How to Bear Stresses of College Admissions

Georgetown Current
March 12, 2008

By Teresa S. Gionis, Current Correspondent

A couple of weeks ago, the worried mother of an area 10th-grader emailed educational consultant Steven Roy Goodman with a burning question. Should she quit her corporate job in order to devote herself full-time to the process of securing her daughter a spot in a top college? She felt that many parents in her child’s school were already doing so.

“This is not an unusual question,” says Goodman. “And it speaks to the kind of stress that families often have around this issue.”

Goodman is in a position to know all about this topic. He has just written a book on just how stressed out college-bound students and their families feel in these days of increased competition for fewer slots.

College Admissions Together: It Takes a Family,” which Goodman co-authored with family psychologist Andrea Leiman, examines the college-hunting process not as an ordeal — but rather as an unexpected opportunity to bond as a family.

At a recent book signing at Politics and Prose, Goodman and Leiman shared nuggets of wisdom from their book to an audience comprised of anxious parents and a smattering of curious educators.

“This book offers a unique take,” said Leiman. “It is not a ‘how to get in’ book, but gives strategies on how families can work together to come to the right decisions.”

Taking turns at the lectern, Goodman and Leiman sketched out the sometimes-grim reality of today’s college admissions landscape.
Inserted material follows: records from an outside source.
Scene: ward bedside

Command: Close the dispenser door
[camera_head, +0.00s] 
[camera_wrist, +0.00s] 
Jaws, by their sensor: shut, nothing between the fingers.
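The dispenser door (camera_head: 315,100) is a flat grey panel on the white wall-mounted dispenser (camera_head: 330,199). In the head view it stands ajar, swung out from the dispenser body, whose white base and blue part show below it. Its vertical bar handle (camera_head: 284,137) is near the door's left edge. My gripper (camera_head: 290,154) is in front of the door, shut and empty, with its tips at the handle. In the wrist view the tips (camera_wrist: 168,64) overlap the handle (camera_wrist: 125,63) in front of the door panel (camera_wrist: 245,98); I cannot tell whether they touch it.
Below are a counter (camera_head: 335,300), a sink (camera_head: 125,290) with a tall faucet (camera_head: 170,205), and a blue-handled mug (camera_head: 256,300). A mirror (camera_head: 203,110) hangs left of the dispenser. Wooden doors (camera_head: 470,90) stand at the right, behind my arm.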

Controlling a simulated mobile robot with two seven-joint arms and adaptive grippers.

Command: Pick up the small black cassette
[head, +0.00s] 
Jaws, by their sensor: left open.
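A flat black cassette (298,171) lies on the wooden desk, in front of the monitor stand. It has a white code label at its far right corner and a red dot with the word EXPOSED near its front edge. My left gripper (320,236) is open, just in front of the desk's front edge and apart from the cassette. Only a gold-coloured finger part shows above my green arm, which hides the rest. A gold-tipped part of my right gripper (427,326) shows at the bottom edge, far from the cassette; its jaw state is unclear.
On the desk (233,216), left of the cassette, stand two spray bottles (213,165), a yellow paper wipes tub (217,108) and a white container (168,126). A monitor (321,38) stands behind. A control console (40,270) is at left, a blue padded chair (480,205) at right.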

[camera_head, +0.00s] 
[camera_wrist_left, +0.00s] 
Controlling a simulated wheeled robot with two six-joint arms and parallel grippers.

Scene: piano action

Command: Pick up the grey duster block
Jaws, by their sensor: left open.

“There has been a dramatic sea change in terms of how competitive it is to get in to college,” said Goodman, who over the course of his 18-year career has designed strategies for over 1,500 college and graduate school applicants. “Schools such as Boston University and Syracuse University are now turning down more applicants than they accept. These are good schools, but this was never the case before.”

“High school students are incredibly busy,” he noted. “To be a good student with three AP classes is just not enough now.”

He also mentioned the current phenomena of grade inflation: “More than 40 percent of all grades given now are A’s.”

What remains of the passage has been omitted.